Varada en un extremo del Paseo de Recoletos, la Biblioteca Nacional parece el testamento de otro tiempo. La impulsó Felipe V en 1711, tras el plan que le presentó Pedro Robinet, su confesor. No tuvo sede definitiva hasta 1896. Y desde entonces no se ha detenido. Acumula más de 32 millones de documentos (libros, revistas, mapas, dibujos, grabados, fotografías, manuscritos, partituras, soportes audiovisuales, registros sonoros, folletos....). Los originales, dispuestos en fila, se extenderían hasta 800 kilómetros. La institución, que dirige Ana Santos Aramburo, tiene desde 1993 un depósito en Alcalá de Henares para el que ya está proyectada la séptima torre
modular de almacenamiento. La Biblioteca Nacional es un templo laberíntico que conserva por dentro la alquimia de la erudición y la curiosidad, del asombro y del silencio. Un invernadero con luz cenital que podría ser un cultivo donde existen ejemplares de casi todas las semillas del mundo.
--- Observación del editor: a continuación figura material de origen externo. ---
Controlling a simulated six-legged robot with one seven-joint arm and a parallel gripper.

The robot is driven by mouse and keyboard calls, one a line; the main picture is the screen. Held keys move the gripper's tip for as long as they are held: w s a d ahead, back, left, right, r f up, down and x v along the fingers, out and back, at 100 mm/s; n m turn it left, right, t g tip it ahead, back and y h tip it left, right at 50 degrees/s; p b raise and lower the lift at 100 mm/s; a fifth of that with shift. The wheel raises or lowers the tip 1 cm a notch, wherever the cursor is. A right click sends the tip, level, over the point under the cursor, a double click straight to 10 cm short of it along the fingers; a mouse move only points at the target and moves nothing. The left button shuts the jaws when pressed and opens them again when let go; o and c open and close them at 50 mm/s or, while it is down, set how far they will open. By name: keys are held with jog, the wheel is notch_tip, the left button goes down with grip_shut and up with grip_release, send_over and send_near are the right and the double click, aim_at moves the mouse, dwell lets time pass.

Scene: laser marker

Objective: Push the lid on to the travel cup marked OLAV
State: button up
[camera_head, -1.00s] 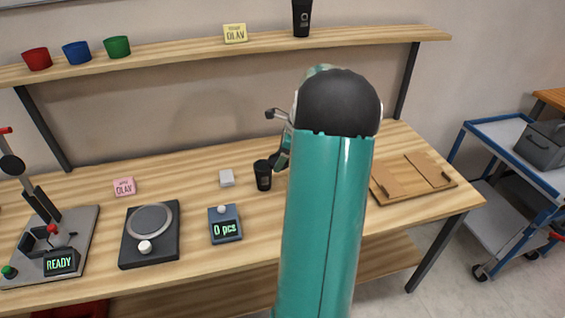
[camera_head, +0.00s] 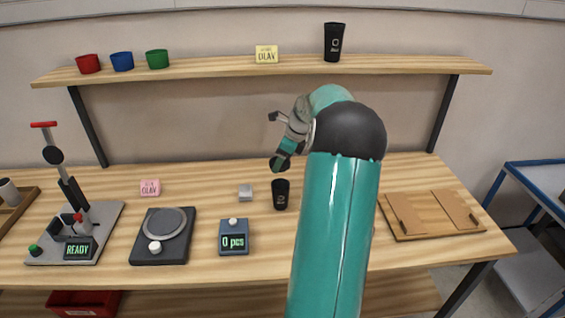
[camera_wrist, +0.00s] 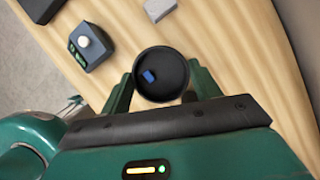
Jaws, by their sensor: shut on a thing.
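A black travel cup (camera_head: 281,194) stands upright on the workbench, with pale marking too small to read. My gripper (camera_head: 280,162) is above it in the head view, with a small gap between. In the wrist view my gripper (camera_wrist: 163,88) is shut on a round black lid (camera_wrist: 160,66) with a raised rim and a small blue tab (camera_wrist: 149,76). The lid hides whatever lies straight below it. A second, taller black cup (camera_head: 334,42) with a pale mark stands on the shelf.
A white block (camera_head: 245,192) and a "0 pcs" counter (camera_head: 234,238) lie left of the cup. Further left are a black round-plate device (camera_head: 163,250), a pink OLAV note (camera_head: 150,187) and a READY lever press (camera_head: 100,222). A wooden board (camera_head: 432,232) lies right. A yellow OLAV note (camera_head: 267,54) is on the shelf.

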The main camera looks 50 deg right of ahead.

"Más de 300 años después de la creación de esta institución, tenemos que adaptarnos a un entorno digital. Es el mayor reto que tiene la Biblioteca. En un momento de dificultades presupuestarias estamos obligados a hacer más con menos", apunta la directora. "La digitalización de las colecciones propias empezó en 2008, gracias al patrocinio de Telefónica, y ya tenemos a disposición del usuario más de 35 millones de páginas a través de la Biblioteca Digital Hispánica y de la Hemeroteca Digital. Hemos firmado un convenio con Red.es para seguir digitalizando nuestras colecciones masivamente".
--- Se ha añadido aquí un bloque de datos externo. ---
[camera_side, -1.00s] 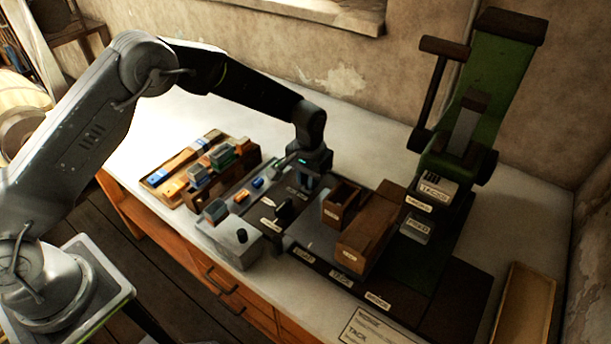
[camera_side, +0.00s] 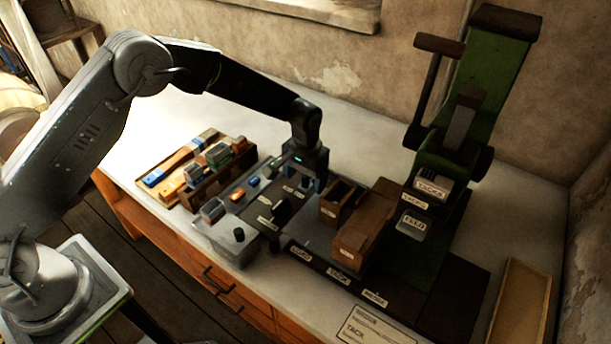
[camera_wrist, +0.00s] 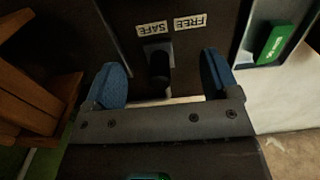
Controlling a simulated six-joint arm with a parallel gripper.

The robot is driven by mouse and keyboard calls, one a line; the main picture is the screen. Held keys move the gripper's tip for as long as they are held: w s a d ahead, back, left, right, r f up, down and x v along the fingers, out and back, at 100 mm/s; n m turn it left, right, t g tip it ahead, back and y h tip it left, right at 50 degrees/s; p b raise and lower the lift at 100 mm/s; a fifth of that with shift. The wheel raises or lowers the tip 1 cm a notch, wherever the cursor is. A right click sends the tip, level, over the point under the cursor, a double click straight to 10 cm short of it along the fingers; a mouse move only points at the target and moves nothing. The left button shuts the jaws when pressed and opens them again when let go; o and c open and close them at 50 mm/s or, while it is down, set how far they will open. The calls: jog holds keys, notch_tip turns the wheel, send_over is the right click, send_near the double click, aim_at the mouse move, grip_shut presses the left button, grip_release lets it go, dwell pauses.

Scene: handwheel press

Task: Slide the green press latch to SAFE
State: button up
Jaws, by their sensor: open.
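In the wrist view a dark upright knob (camera_wrist: 159,68) stands on a small grey slide plate beside the SAFE label (camera_wrist: 152,29). The FREE label (camera_wrist: 190,22) is to the right of SAFE, and both read upside down. The knob looks black here, and I cannot make out green on it. My gripper (camera_wrist: 165,78) is open, with one blue-padded finger on each side of the knob and visible gaps to both. In the side view my gripper (camera_side: 308,182) is low over the dark panel and hides the knob.
A green labelled block (camera_wrist: 275,43) lies to the right in the wrist view. A wooden box (camera_side: 365,235) and the tall green press (camera_side: 490,85) stand right of my gripper. Racks with coloured blocks (camera_side: 205,170) are to the left. The rear bench is clear.

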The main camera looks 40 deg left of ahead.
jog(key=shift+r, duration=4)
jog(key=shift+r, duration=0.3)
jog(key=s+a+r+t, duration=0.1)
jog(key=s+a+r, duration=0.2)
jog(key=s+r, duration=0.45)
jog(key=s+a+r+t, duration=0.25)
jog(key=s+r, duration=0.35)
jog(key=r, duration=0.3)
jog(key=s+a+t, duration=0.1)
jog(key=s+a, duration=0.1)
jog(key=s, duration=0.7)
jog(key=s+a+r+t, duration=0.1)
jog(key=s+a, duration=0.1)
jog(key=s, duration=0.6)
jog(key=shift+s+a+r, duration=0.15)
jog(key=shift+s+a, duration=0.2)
En la sala del patronato, que preside el poeta Luis Alberto de Cuenca, hay dos retratos: el de Felipe V y el de Isabel de Farnesio. Forran la sala las librerías que pertenecieron a Godoy custodiando aún su biblioteca. "Esta biblioteca se ha convertido en un museo más del eje Prado-Recoletos", dice De Cuenca. "Antes era un espacio para eruditos y hoy es un punto de encuentro para todo el mundo. Ésta es una biblioteca de último recurso, para aquellos que buscan aquello que las demás bibliotecas no le han podido facilitar". La escalinata de acceso tiene un trasiego ministerial. Y por dentro, en las mesas de consulta y lectura se dispersan numerosos investigadores y lectores formando un pálido rebaño de gente concentrada acumulando palabras que aquí dentro nunca se pronuncian para no romper el patrón oro del silencio. Un silencio que, aquí, es una forma de pensamiento. Una abstracción que constituye parte de la mucosa del edificio.
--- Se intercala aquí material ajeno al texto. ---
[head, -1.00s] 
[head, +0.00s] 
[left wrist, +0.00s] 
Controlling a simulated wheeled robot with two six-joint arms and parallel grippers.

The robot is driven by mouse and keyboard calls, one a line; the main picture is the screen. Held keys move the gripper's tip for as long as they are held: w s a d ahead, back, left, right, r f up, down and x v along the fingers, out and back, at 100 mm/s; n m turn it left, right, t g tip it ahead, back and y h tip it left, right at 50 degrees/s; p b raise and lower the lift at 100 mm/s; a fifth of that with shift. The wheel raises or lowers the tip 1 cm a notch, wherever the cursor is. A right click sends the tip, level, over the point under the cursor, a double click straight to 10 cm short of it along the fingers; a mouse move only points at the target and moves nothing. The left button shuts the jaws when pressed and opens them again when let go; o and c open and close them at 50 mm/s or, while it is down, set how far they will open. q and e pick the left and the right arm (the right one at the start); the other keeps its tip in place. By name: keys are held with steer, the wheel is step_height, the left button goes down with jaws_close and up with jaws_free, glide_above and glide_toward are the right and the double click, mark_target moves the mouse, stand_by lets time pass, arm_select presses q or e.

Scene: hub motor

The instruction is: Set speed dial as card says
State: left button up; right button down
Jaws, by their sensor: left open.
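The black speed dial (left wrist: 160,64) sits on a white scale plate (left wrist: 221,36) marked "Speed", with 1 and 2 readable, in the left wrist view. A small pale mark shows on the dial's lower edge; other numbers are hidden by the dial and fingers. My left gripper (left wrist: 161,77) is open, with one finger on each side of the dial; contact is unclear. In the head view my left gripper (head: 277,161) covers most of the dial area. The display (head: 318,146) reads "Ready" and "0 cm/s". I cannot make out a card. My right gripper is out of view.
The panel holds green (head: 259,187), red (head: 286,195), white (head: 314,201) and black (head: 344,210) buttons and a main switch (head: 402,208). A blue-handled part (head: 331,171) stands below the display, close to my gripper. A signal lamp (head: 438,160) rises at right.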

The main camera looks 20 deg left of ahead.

Caminar por la panza de la Biblioteca Nacional es como hacerlo por la más compleja de las ciudades. Sótanos, plantas nobles, cámaras acorazadas que mantienen una temperatura constante de 22º y una humedad relativa del 50%, estanterías alumbradas con una luz de horchata en el Depósito General de la octava planta con anaqueles diseñados por un discípulo de Eiffel. Y todos los libros ordenados escrupulosamente por tamaño. Siempre por tamaño. Hay espacios abiertos al usuario y territorios vetados sólo a los investigadores o conservadores. De los 400 trabajadores de la casa, pocos sabrían moverse por todas las estancias con cierta seguridad. Los espacios, cerrados salvo para unos pocos, son muchos. EL MUNDO ha entrado en algunos de ellos a la luz de sus piezas o ejemplares. El único códice manuscrito del Cantar de Mio Cid es el 14 puntas de la colección. Se conserva en una cámara acorazada a la que pueden entrar menos de 10 personas. Y a partir de ahí, se acumulan miles de excepciones.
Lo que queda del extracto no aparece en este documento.